Words of Advice:

"Never Feel Sorry For Anyone Who Owns an Airplane."-- Tina Marie

If Something Seems To Be Too Good To Be True, It's Best To Shoot It, Just In Case." -- Fiona Glenanne

Flying the Airplane is More Important than Radioing Your Plight to a Person on the Ground
Who is Incapable of Understanding or Doing Anything About It.
" -- Unknown

"There seems to be almost no problem that Congress cannot, by diligent efforts and careful legislative drafting, make ten times worse." -- Me

"What the hell is an `Aluminum Falcon'?" -- Emperor Palpatine

"Eck!" -- George the Cat

Sunday, April 29, 2018

Your Sunday Morning Old Prop Noise

They look like both DH-84s and -89s, but I'm not knowledgeable with regard to old DeHavillands.


Deadstick said...

The white one is a DH-89; dark green, DH-90; blue/silver, DH-84.

CenterPuke88 said...

Got it in one, Deadstick. Ever since I saw a Dragon Rapide at Duxford, the de Havilland airliners got my attention. That being said, I had to look up the data...I'm no expert. Even though the DH.86 was a dangerous piece of bleeding edge wood and fabric engineering, it would be nice to see one of those four-engined beauties...but the last burned out 60 years ago.

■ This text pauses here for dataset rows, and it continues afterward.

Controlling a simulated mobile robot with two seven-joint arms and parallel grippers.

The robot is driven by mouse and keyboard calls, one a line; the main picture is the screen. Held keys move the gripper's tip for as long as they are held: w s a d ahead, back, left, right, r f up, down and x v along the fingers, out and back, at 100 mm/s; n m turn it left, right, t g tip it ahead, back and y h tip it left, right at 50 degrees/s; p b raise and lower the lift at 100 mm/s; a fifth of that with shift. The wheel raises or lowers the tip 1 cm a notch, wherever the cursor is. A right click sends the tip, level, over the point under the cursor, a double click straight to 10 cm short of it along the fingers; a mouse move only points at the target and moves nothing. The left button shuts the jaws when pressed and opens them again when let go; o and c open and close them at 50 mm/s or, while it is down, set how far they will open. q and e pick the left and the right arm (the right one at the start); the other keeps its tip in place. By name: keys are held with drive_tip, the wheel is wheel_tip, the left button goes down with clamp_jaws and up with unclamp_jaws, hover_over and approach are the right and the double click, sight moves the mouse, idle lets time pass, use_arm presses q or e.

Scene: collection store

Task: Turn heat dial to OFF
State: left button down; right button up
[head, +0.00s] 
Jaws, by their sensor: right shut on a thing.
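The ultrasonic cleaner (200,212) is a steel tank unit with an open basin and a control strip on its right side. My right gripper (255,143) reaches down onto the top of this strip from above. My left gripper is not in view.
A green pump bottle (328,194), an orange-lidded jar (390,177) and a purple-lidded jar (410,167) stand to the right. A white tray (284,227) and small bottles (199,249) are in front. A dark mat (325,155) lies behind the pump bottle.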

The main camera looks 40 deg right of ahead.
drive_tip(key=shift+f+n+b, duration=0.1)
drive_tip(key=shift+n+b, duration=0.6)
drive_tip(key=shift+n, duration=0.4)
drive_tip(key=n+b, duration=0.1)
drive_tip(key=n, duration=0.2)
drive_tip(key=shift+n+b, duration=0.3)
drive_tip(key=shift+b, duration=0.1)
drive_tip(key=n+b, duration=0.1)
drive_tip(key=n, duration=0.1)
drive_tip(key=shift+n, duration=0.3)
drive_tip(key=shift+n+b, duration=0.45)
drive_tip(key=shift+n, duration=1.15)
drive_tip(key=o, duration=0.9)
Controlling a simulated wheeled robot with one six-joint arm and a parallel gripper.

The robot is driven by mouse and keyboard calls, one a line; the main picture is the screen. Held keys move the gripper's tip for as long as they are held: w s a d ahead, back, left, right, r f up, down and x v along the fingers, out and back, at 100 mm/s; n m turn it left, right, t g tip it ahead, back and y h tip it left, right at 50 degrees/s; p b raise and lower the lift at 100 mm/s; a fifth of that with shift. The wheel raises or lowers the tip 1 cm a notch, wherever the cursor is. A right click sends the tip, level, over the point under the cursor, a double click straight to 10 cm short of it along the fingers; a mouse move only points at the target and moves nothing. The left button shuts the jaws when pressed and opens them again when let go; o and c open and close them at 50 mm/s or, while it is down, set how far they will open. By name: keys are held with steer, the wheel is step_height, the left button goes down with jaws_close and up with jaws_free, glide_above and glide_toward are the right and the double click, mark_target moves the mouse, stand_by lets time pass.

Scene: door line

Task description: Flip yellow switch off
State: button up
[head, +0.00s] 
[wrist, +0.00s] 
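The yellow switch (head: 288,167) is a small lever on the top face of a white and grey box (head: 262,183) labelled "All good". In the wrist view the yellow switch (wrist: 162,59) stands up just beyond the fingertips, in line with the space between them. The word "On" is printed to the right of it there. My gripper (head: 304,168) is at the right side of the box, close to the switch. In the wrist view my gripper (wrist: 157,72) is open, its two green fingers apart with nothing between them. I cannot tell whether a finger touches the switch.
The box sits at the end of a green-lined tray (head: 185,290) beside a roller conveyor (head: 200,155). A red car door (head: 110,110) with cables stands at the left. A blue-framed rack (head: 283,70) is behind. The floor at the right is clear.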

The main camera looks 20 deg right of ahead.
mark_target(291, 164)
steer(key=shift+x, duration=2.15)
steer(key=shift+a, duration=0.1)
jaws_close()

Blue over Silver, ZK-AXI, is a DH.84 Dragon. You can distinguish it from a DH.89 via the straight wings and smaller cabin (6 passengers).

White "Swisair", ZK-SWR is tagged as a Dominie at the beginning, which was the military version of the DH.89, Dragon Rapide. Look at the longer, 8 passenger, cabin and the tapered wings. If you get to look at it, the engines are Gipsy Six I-6's, vs the Gipsy Major I-4's on the other two.

Blue/Green with Silver tail, ZK-AYR is the DH.90 Dragonfly. Designed as a private transpot for just four people. Identify via the smaller cabin, the slightly sweptback wings, and the smaller lower wing.